He told a story about a dance in Shona culture called Mbende. The dance represents human creation. It is danced by a man and a woman who are eventually synchronised in their movements. At one point, they come together and push their hips at each other. When the missionaries went to Zimbabwe they looked at the dance and immediately banned it thinking it was too sexual. The dancers didn’t want to leave this important dance behind. To them it meant the synchrony and union of man and woman to create a family, a very important part of their culture. So they thought and decided to give it a Christian sounding name, that this might appease the missionaries. So they called the dance Jerusalema. Voila- all was fine with the church and they continued with their dance. Then independence came and the dancers were sure that maintaining such important cultural heritage would be paramount in the new administration. Within a short time, the freedom fighters, still struggling with their colonised minds, banned the dance at all government sponsored events. This nearly led to the loss of Mbende/ Jerusalema. Luckily cultural workers in Zimbabwe applied to UNESCO to have the dance declared a Masterpiece of Human Creation.
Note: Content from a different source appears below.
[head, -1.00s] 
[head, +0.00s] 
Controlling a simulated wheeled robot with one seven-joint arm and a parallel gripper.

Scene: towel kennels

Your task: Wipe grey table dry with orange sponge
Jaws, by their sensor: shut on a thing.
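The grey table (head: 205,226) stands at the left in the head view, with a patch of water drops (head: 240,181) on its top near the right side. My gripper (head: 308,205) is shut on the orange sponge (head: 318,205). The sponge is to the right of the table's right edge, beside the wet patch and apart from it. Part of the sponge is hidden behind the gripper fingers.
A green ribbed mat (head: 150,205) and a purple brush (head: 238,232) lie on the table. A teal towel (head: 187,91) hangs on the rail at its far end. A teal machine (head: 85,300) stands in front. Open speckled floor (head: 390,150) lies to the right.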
The application went through and now they have been given a large sum of money so that they can safeguard this important dance.
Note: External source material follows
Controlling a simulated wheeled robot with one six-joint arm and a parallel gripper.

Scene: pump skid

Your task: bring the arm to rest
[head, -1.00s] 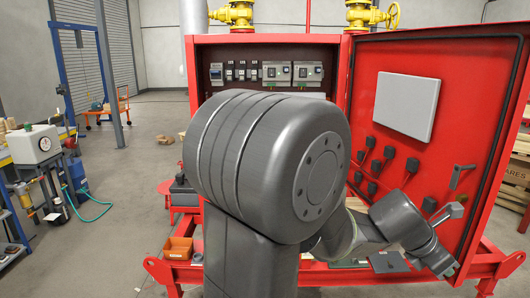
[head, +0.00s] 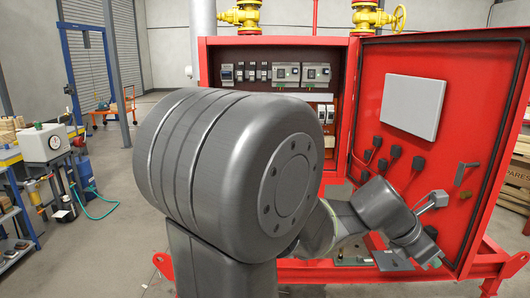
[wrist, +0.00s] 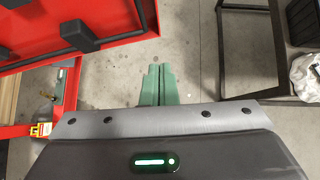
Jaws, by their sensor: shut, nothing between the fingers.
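My arm fills the middle of the head view, with its large grey joint in front of the red cabinet (head: 348,110). Its forearm bends right and down, and the wrist sits before the lower part of the open red cabinet door (head: 480,110). My gripper (wrist: 158,70) shows in the wrist view as two green fingers lying together, shut and empty, above grey floor. In the head view its fingers are small and hard to make out at the wrist's lower end. The door's edge also shows at the wrist view's upper left.
Yellow valves (head: 372,18) stand behind the cabinet. A bench with a gauge box (head: 46,143) is at the left, with a green hose (head: 100,207) on the floor. Wooden crates (head: 515,190) stand at the right. A dark frame (wrist: 250,50) is in the wrist view.
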Though in Botswana we haven’t had any out right banning, some traditional Setswana songs are not played on the national radio stations because the station administrators believe them to be suggestive and yet they play all sorts of songs from America which are far more suggestive. This is the same sort of censorship that can lead to important ICH being lost.

For myself as a writer, I think I have a role to play here. I made some very important contacts and am looking forward to seeing where this path leads me. Exciting, exciting.

2 comments:

Anonymous said...

This is such an achievement I think, to succeed in preserving an important piece of cultural heritage. Bravo to you that you are looking for ways to be involved. Thanks for the interesting post - I learn so much reading you!

Lauri said...

I'm glad you found it interesting Kayt. I actually have already played a small role in preserving ICH. In the science textbooks I write I try to include as much local traditional science as I can. For example, in one book I wrote about the many methods that traditional Setswana culture had for preserving the environment such as totems that could not be killed, the control of hunting and cutting of trees by the chief and beliefs that preserved certain species.